--- start ---
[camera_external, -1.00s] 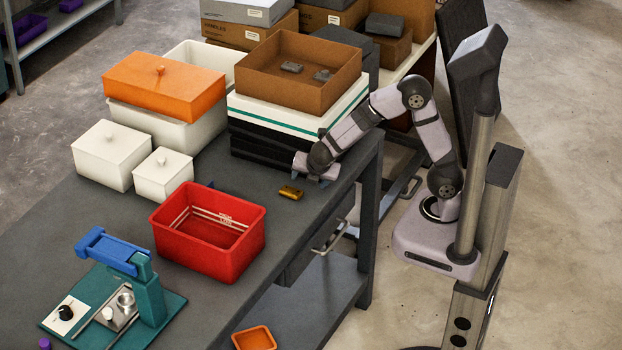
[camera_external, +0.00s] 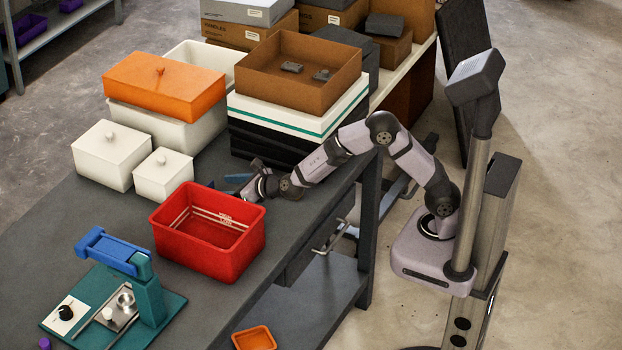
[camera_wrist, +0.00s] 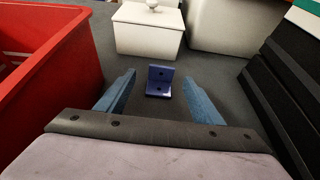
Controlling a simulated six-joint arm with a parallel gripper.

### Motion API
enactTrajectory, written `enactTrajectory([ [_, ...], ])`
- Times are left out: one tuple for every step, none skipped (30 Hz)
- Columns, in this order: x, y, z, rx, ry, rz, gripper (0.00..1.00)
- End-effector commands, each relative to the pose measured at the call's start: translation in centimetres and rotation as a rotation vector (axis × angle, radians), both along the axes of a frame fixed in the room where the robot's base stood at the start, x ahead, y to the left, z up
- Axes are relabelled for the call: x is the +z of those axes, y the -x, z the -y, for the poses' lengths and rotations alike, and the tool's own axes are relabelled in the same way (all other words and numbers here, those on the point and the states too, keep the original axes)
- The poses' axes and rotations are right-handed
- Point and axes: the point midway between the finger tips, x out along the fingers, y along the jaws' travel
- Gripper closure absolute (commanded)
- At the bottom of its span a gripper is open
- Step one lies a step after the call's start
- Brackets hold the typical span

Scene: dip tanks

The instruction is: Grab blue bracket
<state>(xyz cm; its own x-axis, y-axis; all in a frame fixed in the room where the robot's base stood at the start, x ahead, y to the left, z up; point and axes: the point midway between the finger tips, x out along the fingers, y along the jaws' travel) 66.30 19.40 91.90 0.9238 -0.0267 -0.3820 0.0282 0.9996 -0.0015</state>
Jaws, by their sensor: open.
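The blue bracket (camera_wrist: 160,82) is a small dark blue L-shaped piece with holes, standing on the dark bench top in the wrist view. It sits ahead of and roughly centred between the two blue-grey fingers of my gripper (camera_external: 236,184), which is open and empty. In the external view I cannot make out the bracket for certain; the gripper and the red bin (camera_external: 208,259) crowd that spot. My gripper is low over the bench, just behind the red bin.
The red bin wall (camera_wrist: 62,75) is close on the left in the wrist view. A small white lidded box (camera_wrist: 148,36) stands behind the bracket. A dark stack (camera_wrist: 288,75) rises on the right. A teal fixture (camera_external: 150,295) stands at the front left.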

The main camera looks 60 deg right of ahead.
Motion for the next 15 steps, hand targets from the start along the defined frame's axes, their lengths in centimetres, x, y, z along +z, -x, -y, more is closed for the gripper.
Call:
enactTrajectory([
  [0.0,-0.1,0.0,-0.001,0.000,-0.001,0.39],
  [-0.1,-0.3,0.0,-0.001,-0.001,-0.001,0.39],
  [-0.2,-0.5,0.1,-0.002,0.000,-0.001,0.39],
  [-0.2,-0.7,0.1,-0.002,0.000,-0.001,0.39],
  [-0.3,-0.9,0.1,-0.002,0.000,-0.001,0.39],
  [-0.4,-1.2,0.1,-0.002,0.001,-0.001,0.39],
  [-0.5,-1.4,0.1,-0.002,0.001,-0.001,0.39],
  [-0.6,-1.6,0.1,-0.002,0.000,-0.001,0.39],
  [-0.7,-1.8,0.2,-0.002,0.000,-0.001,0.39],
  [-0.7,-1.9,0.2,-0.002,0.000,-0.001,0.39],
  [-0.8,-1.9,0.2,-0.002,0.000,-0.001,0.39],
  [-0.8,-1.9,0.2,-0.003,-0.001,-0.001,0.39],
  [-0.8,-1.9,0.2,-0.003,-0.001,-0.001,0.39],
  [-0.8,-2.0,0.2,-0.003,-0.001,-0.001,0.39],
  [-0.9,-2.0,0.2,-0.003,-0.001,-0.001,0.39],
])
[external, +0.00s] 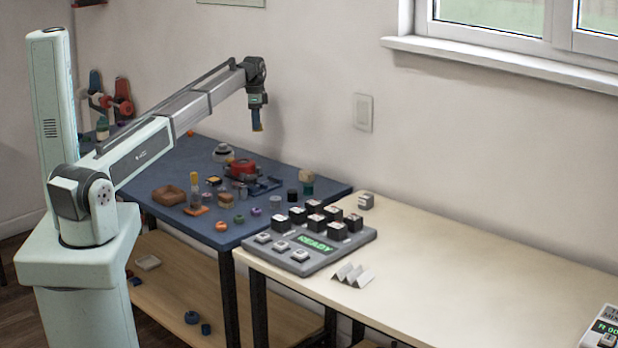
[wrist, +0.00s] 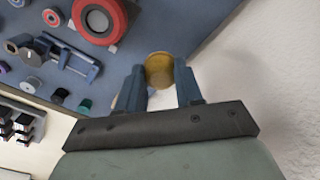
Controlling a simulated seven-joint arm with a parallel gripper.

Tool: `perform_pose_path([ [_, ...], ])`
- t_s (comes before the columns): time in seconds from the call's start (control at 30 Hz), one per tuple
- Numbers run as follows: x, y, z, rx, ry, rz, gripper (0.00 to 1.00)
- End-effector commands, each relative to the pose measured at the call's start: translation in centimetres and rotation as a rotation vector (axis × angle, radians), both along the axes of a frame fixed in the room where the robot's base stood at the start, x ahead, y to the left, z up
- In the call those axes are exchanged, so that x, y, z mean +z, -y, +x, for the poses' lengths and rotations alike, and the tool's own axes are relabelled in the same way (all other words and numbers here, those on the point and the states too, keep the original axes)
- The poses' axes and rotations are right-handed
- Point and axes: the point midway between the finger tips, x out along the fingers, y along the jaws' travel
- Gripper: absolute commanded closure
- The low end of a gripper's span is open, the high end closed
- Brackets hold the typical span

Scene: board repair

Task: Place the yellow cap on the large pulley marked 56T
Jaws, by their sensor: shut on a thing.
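My gripper (external: 257,128) is raised high above the back of the blue table, near the wall. In the wrist view its two blue fingers (wrist: 159,88) are shut on a round, dull yellow cap (wrist: 158,68). In the external view only a small yellow-brown bit of the cap shows between the fingers. A large red wheel with a grey centre (wrist: 98,18) lies on the blue table in the wrist view, apart from the gripper. It may be the large pulley, but no 56T mark is readable. A red object (external: 241,168) also sits on the table in the external view.
The blue table (external: 290,174) holds several small parts, a brown bowl (external: 168,195) and a yellow-handled tool (external: 195,190). A grey console (external: 310,250) with black blocks stands on the cream table (external: 450,270). The wall is close behind my gripper.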

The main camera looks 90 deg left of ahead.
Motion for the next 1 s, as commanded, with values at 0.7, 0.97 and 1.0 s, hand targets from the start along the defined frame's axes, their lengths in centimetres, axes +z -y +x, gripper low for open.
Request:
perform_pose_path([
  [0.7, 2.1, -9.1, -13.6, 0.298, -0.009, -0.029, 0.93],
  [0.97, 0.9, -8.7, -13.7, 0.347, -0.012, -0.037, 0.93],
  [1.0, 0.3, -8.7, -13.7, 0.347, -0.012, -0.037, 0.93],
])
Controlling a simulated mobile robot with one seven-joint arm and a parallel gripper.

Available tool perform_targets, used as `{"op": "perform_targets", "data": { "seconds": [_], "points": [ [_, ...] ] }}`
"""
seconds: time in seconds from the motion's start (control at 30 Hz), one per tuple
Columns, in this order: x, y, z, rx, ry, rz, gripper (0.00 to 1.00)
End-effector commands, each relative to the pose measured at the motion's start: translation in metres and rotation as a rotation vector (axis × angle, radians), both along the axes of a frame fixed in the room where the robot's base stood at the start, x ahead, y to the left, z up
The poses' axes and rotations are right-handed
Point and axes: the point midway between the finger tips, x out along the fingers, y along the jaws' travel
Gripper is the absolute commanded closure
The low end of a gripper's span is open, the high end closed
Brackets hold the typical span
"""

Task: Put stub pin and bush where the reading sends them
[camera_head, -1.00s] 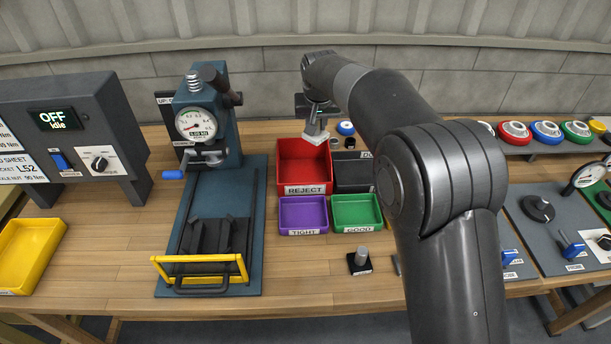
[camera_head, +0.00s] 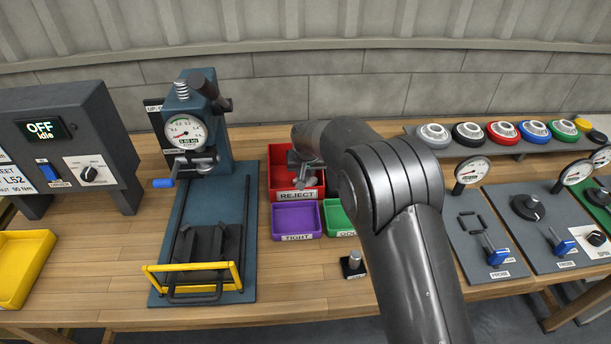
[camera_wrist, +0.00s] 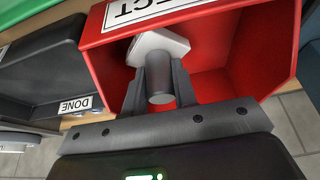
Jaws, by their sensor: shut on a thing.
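My gripper (camera_wrist: 153,88) is shut on a grey pin with a pale, flat, angular bush at its end; I take this to be the stub pin and bush (camera_wrist: 160,45). In the wrist view the piece is inside the mouth of the red REJECT bin (camera_wrist: 268,45); whether it touches the floor I cannot tell. In the head view my gripper (camera_head: 303,165) is low over the same red bin (camera_head: 283,152), partly hidden by my arm. The purple TIGHT tray (camera_head: 296,219) and green GOOD tray (camera_head: 338,216) stand in front, both empty where visible.
The black DONE bin (camera_wrist: 40,70) is beside the red bin. A press (camera_head: 190,130) with dial and yellow guard (camera_head: 195,268) stands left. A small pin on a black base (camera_head: 353,264) sits in front of the trays. The panel (camera_head: 45,135) reads OFF, idle.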

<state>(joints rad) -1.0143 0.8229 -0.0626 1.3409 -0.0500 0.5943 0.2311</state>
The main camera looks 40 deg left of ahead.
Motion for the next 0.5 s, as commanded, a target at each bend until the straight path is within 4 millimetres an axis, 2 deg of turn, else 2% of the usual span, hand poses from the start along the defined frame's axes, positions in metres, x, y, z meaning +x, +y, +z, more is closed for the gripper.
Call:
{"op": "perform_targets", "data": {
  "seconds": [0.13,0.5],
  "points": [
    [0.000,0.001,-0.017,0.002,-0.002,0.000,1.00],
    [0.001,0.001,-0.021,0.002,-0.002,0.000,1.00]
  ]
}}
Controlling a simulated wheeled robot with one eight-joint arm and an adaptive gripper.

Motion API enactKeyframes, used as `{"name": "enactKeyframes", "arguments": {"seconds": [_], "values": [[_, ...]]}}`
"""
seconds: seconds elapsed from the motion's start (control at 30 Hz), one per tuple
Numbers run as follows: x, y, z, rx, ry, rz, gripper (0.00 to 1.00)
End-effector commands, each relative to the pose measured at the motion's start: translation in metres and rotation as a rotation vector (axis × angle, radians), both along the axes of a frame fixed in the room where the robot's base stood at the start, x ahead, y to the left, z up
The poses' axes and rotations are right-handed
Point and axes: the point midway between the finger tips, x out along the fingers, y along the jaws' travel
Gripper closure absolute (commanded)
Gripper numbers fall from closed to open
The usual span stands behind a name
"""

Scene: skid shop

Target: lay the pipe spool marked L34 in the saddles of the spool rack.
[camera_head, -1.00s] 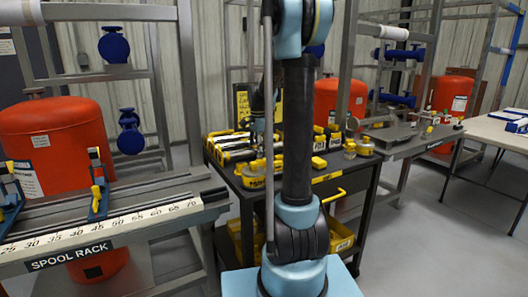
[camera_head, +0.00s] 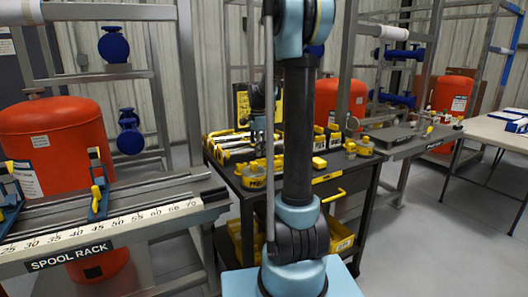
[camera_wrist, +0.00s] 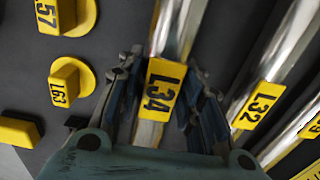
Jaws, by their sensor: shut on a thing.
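The pipe spool marked L34 (camera_wrist: 182,22) is a shiny metal pipe with a yellow tag in the wrist view. My gripper (camera_wrist: 160,95) is shut on it, one blue-grey finger on each side at the tag. The spool lies over the dark cart top; I cannot tell whether it touches it. In the head view my gripper is small and partly hidden by my arm above the cart. The spool rack (camera_head: 150,218) stands at the left, with a numbered scale. Its blue saddles with yellow parts (camera_head: 98,192) stand along the rails, one cut off at the left edge.
Pipe L32 (camera_wrist: 285,50) lies right of L34, with another beyond it. Yellow tagged blocks, including L63 (camera_wrist: 70,78), lie left. The black cart (camera_head: 345,190) stands right of the rack, across a narrow gap. Red tanks (camera_head: 60,140) and grey frames stand behind.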

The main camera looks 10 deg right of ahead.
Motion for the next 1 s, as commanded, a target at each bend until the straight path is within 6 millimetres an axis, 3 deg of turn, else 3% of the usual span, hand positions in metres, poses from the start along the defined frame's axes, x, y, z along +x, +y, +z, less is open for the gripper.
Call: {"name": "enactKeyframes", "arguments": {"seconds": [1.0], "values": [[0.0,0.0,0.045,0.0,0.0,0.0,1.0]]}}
--- end ---
**What the task requires:** Tally every line of the data that holds the word "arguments" and write the count alone.

**Response below:** 2